## TASK OBJECTIVE
In the entries below, identify every line with the string "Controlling" and copy it.

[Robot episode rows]

==========

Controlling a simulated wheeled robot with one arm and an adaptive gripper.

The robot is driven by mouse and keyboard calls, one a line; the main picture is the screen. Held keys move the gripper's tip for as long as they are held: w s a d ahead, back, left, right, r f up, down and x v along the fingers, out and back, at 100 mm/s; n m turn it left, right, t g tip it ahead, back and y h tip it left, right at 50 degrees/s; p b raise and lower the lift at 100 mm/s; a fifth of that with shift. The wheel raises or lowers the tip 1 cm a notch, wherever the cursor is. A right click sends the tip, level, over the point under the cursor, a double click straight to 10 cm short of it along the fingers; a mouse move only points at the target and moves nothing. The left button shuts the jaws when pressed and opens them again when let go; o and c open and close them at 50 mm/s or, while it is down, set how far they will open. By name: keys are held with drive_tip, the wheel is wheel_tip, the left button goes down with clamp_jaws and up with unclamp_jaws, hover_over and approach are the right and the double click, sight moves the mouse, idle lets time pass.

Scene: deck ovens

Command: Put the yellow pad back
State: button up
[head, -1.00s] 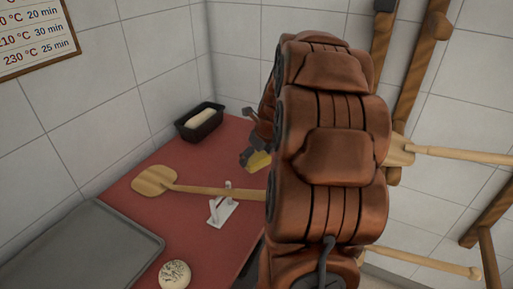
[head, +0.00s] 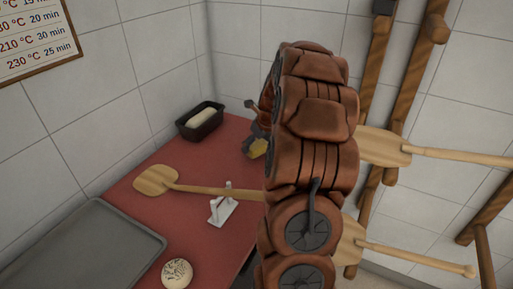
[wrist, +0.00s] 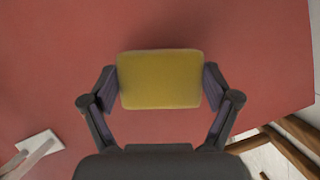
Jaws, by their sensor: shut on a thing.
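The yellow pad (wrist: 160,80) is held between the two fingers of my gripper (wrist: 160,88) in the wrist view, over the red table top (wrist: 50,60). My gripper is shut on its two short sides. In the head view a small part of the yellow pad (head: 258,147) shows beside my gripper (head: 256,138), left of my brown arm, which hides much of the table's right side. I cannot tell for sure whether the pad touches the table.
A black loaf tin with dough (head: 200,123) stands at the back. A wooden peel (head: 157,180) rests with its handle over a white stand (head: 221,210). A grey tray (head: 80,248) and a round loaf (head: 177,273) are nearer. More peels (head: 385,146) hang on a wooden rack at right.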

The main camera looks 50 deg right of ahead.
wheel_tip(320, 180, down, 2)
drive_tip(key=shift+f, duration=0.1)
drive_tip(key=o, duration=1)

==========

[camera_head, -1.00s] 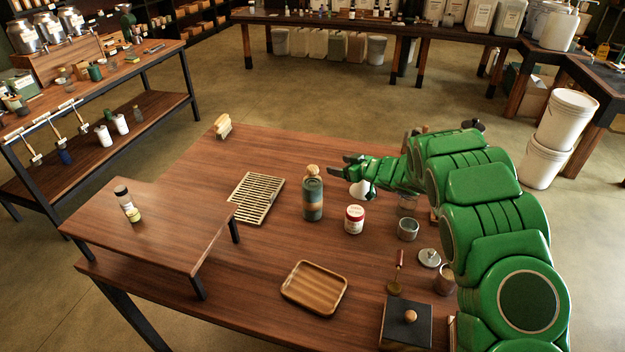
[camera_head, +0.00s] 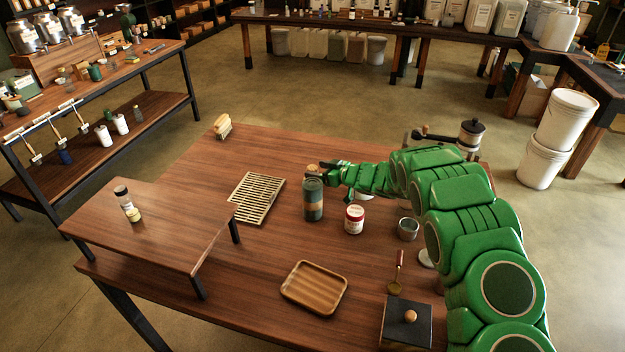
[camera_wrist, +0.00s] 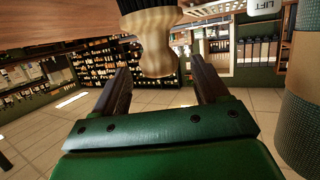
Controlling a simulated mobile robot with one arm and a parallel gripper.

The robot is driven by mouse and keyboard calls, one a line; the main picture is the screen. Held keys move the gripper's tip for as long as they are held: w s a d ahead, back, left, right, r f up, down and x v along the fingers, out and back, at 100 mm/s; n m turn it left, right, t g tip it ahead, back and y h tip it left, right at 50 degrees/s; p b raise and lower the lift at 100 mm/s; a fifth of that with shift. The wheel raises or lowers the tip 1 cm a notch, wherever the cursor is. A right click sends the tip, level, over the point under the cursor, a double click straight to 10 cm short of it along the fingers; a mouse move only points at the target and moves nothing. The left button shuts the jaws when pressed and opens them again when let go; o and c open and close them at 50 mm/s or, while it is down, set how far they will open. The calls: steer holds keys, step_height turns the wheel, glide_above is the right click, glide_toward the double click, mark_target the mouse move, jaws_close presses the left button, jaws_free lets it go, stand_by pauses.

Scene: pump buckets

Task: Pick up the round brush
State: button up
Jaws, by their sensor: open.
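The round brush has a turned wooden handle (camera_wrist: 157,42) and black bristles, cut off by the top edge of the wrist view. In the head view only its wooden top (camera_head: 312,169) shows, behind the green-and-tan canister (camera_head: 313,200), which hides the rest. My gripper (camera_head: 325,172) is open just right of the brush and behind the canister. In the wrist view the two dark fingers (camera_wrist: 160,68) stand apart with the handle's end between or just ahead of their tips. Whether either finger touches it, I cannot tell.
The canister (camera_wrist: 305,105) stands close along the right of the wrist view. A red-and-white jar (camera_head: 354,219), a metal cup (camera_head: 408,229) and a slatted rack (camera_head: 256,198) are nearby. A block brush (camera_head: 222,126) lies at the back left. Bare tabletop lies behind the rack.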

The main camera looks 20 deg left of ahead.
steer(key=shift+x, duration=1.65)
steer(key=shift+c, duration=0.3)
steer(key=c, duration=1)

==========

## WRITTEN SOLUTION
Controlling a simulated wheeled robot with one arm and an adaptive gripper.
Controlling a simulated mobile robot with one arm and a parallel gripper.

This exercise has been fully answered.